## WORK INSTRUCTIONS
Copy verbatim the material from its first line to the line that holds "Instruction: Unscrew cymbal", including that line.
Begin INFORMATION GIVEN
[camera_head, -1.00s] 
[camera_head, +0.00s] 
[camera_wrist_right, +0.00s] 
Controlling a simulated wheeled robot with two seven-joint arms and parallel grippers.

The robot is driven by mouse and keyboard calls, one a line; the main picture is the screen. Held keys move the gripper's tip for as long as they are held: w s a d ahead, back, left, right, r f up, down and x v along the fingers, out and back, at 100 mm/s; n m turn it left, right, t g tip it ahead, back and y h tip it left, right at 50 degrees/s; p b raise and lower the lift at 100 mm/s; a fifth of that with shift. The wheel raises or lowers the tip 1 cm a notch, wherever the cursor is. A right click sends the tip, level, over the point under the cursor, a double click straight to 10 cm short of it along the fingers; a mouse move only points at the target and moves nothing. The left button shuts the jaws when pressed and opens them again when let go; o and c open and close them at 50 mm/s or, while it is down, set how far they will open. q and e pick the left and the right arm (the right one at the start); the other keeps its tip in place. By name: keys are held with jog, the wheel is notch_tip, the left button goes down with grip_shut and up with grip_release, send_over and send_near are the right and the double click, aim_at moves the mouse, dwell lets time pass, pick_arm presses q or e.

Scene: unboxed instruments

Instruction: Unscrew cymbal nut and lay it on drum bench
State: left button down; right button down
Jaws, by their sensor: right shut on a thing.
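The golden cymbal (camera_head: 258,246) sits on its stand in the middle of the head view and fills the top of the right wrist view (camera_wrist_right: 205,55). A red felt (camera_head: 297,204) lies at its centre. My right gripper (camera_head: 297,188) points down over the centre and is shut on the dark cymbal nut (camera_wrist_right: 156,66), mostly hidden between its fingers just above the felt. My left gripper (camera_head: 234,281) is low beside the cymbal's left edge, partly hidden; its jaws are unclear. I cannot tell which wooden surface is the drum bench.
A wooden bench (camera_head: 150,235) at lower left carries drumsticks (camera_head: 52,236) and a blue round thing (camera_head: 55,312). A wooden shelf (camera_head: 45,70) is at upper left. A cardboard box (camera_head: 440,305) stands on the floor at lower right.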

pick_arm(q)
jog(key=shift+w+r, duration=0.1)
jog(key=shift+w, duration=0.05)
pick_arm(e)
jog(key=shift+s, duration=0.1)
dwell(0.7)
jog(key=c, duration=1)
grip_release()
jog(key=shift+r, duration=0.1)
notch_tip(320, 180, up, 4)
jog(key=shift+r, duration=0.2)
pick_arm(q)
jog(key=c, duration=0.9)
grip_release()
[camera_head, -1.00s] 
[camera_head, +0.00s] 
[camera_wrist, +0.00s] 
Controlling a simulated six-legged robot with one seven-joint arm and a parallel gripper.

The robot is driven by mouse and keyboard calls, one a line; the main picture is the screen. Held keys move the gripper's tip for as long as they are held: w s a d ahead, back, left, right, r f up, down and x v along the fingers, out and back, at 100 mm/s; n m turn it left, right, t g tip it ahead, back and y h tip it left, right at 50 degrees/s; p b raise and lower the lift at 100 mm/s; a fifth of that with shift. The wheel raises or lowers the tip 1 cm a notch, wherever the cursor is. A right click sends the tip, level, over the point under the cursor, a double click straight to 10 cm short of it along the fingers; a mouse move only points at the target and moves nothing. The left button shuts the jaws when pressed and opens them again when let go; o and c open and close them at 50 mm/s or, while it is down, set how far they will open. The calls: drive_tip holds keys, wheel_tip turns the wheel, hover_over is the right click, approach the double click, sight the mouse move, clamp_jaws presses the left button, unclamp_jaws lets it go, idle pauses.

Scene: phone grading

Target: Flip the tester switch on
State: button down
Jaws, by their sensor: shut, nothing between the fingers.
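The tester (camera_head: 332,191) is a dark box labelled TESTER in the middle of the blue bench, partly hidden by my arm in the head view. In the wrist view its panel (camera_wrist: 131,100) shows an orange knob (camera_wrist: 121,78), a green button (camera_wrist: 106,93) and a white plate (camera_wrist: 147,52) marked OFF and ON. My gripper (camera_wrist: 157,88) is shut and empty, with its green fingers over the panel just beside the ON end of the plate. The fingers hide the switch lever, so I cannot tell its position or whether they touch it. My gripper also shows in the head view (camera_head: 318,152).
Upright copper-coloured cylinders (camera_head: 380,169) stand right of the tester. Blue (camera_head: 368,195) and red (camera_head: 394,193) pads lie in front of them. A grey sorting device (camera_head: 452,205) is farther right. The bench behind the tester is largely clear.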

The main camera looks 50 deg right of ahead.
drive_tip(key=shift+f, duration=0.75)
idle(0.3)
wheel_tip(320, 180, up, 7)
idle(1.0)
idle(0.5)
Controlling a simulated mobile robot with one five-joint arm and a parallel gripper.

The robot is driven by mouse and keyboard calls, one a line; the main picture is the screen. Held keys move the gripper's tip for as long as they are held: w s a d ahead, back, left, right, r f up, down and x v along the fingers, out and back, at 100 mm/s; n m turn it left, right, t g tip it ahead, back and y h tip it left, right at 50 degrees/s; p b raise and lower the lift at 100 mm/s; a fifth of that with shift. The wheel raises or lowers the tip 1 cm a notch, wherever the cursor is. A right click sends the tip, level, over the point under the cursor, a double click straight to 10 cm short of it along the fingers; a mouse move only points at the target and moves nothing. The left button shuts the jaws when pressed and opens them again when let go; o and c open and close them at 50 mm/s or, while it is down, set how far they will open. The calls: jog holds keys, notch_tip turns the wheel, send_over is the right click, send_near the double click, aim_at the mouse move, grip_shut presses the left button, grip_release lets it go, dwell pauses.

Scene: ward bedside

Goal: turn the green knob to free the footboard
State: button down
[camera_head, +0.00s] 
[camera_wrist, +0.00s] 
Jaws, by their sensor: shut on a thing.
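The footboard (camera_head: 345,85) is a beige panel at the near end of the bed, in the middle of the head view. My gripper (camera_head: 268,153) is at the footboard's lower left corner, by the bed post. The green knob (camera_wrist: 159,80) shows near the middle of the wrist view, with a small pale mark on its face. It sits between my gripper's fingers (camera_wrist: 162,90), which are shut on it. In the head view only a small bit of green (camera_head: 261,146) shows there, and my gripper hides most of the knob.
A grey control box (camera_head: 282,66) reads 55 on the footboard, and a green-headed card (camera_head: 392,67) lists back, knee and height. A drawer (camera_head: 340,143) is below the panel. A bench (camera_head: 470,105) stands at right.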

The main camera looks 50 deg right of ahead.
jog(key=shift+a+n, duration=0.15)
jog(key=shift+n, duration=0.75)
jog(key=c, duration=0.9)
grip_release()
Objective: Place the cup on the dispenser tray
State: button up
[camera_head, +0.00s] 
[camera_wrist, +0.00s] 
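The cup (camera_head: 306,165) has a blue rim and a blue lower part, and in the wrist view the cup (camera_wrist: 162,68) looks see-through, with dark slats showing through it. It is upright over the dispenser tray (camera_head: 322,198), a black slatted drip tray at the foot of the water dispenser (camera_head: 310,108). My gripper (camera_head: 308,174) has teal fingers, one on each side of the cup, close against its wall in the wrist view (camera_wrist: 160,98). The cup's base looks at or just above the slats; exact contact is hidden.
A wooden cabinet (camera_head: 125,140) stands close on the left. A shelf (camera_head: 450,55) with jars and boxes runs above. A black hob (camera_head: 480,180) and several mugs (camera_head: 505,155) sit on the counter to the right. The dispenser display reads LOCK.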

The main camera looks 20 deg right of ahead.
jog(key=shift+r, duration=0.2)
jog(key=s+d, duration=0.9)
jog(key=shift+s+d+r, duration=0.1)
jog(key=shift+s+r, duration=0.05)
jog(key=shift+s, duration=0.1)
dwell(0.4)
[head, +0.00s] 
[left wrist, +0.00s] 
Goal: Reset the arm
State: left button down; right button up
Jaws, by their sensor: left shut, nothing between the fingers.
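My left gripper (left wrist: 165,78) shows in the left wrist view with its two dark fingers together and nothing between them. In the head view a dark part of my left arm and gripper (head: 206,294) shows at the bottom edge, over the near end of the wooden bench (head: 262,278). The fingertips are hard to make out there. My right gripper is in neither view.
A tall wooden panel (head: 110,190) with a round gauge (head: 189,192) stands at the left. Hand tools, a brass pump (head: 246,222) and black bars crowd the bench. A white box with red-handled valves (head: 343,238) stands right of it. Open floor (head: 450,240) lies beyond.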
End INFORMATION GIVEN
## WRITTEN RESPONSE
[camera_head, -1.00s] 
[camera_head, +0.00s] 
[camera_wrist_right, +0.00s] 
Controlling a simulated wheeled robot with two seven-joint arms and parallel grippers.

The robot is driven by mouse and keyboard calls, one a line; the main picture is the screen. Held keys move the gripper's tip for as long as they are held: w s a d ahead, back, left, right, r f up, down and x v along the fingers, out and back, at 100 mm/s; n m turn it left, right, t g tip it ahead, back and y h tip it left, right at 50 degrees/s; p b raise and lower the lift at 100 mm/s; a fifth of that with shift. The wheel raises or lowers the tip 1 cm a notch, wherever the cursor is. A right click sends the tip, level, over the point under the cursor, a double click straight to 10 cm short of it along the fingers; a mouse move only points at the target and moves nothing. The left button shuts the jaws when pressed and opens them again when let go; o and c open and close them at 50 mm/s or, while it is down, set how far they will open. q and e pick the left and the right arm (the right one at the start); the other keeps its tip in place. By name: keys are held with jog, the wheel is notch_tip, the left button goes down with grip_shut and up with grip_release, send_over and send_near are the right and the double click, aim_at moves the mouse, dwell lets time pass, pick_arm presses q or e.

Scene: unboxed instruments

Instruction: Unscrew cymbal nut and lay it on drum bench

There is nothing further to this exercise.